*Task description:* Look in the material below for the line with "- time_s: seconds" and the line with "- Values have", then set down exactly those two lines and all lines between, nothing more.

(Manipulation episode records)
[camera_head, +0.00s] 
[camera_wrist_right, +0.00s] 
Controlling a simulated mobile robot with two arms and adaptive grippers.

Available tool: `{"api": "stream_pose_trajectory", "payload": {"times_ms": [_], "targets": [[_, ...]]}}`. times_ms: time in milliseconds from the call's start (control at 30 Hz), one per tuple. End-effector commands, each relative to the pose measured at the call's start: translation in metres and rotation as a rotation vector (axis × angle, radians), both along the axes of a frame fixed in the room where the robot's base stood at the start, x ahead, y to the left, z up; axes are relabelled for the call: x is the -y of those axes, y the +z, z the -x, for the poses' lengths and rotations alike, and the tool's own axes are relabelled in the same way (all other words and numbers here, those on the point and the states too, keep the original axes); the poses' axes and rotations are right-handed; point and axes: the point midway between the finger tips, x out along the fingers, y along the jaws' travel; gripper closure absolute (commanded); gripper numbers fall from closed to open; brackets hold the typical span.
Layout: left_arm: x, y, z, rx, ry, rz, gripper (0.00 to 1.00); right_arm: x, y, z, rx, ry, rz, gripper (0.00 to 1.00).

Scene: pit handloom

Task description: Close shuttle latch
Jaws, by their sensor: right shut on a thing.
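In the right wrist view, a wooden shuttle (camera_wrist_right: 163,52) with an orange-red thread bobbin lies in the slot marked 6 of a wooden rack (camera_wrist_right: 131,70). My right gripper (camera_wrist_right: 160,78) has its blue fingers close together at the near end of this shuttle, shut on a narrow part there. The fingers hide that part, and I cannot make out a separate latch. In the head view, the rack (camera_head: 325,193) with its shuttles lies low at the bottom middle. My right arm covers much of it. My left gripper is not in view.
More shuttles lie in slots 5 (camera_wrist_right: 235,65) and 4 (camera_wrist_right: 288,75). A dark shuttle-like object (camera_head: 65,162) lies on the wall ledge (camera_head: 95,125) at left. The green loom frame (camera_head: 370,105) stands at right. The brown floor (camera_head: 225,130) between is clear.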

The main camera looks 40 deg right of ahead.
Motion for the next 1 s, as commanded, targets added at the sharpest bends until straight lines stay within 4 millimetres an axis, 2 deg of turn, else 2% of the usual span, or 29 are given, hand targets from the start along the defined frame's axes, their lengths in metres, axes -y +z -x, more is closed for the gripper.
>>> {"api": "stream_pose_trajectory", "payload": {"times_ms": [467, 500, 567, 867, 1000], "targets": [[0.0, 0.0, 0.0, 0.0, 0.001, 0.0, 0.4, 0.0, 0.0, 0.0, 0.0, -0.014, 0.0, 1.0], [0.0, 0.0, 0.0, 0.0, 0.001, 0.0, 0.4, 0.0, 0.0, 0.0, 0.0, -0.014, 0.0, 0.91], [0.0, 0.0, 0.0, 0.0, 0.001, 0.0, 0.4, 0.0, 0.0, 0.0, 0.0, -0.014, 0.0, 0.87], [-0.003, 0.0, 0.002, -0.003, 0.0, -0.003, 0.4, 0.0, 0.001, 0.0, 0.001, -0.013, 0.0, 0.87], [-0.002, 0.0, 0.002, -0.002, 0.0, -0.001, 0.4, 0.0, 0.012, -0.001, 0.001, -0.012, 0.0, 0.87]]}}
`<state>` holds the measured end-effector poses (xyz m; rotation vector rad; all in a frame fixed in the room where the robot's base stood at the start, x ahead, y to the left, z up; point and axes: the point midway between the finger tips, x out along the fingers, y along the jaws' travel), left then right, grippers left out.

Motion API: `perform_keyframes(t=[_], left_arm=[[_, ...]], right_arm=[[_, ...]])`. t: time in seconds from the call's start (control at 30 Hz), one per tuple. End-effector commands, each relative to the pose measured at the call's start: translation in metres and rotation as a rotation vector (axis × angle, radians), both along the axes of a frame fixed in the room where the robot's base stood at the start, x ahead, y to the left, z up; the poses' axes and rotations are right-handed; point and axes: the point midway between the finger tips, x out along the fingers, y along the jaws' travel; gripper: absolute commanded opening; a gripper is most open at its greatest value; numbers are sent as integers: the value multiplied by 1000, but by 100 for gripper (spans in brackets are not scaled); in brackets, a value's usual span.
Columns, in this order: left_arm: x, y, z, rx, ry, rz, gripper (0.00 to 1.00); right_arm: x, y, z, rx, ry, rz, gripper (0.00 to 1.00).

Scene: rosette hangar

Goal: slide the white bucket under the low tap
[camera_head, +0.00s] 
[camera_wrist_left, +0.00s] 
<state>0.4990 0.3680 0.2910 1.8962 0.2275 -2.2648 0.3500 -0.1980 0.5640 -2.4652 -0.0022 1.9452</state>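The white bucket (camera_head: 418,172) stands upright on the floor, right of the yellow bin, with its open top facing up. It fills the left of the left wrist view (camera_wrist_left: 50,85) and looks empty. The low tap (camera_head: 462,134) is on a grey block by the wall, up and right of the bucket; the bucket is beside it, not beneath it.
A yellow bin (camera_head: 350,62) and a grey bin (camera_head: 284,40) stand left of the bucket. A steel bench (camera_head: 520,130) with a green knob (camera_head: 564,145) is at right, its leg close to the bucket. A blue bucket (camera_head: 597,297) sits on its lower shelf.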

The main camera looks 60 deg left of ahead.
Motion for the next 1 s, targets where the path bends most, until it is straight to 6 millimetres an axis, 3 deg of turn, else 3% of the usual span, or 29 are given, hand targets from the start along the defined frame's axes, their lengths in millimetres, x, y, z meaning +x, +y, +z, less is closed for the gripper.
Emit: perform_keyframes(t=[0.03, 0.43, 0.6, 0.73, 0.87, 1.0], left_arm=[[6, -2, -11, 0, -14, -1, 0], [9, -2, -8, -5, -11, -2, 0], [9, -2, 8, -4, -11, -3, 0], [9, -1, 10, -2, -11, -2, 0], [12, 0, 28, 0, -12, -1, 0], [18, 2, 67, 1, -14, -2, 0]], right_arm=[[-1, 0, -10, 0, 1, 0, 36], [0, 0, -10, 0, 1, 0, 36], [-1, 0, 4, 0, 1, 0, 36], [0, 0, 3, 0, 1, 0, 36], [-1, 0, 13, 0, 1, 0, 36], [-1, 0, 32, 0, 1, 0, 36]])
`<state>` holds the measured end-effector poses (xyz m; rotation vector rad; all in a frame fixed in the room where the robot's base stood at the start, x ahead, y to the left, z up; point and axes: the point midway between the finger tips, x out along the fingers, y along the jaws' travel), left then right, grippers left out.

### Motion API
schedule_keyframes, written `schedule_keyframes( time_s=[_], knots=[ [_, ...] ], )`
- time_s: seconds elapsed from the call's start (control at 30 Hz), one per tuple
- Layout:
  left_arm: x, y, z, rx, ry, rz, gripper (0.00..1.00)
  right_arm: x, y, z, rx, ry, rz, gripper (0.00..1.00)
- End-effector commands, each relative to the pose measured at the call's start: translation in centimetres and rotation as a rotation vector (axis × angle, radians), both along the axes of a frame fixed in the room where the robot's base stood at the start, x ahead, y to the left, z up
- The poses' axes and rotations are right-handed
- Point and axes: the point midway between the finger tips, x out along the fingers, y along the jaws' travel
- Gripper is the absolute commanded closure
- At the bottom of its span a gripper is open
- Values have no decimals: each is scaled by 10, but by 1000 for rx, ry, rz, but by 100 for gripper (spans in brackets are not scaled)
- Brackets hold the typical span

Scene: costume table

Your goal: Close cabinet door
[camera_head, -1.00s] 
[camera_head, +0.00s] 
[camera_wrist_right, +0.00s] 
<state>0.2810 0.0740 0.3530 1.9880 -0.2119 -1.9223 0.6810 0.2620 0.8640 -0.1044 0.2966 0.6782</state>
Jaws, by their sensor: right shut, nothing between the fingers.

*Worked solution:*
- time_s: seconds elapsed from the call's start (control at 30 Hz), one per tuple
- Layout:
  left_arm: x, y, z, rx, ry, rz, gripper (0.00..1.00)
  right_arm: x, y, z, rx, ry, rz, gripper (0.00..1.00)
- End-effector commands, each relative to the pose measured at the call's start: translation in centimetres and rotation as a rotation vector (axis × angle, radians), both along the axes of a frame fixed in the room where the robot's base stood at the start, x ahead, y to the left, z up
- The poses' axes and rotations are right-handed
- Point and axes: the point midway between the finger tips, x out along the fingers, y along the jaws' travel
- Gripper is the absolute commanded closure
- At the bottom of its span a gripper is open
- Values have no decimals: each is scaled by 10, but by 1000 for rx, ry, rz, but by 100 for gripper (spans in brackets are not scaled)

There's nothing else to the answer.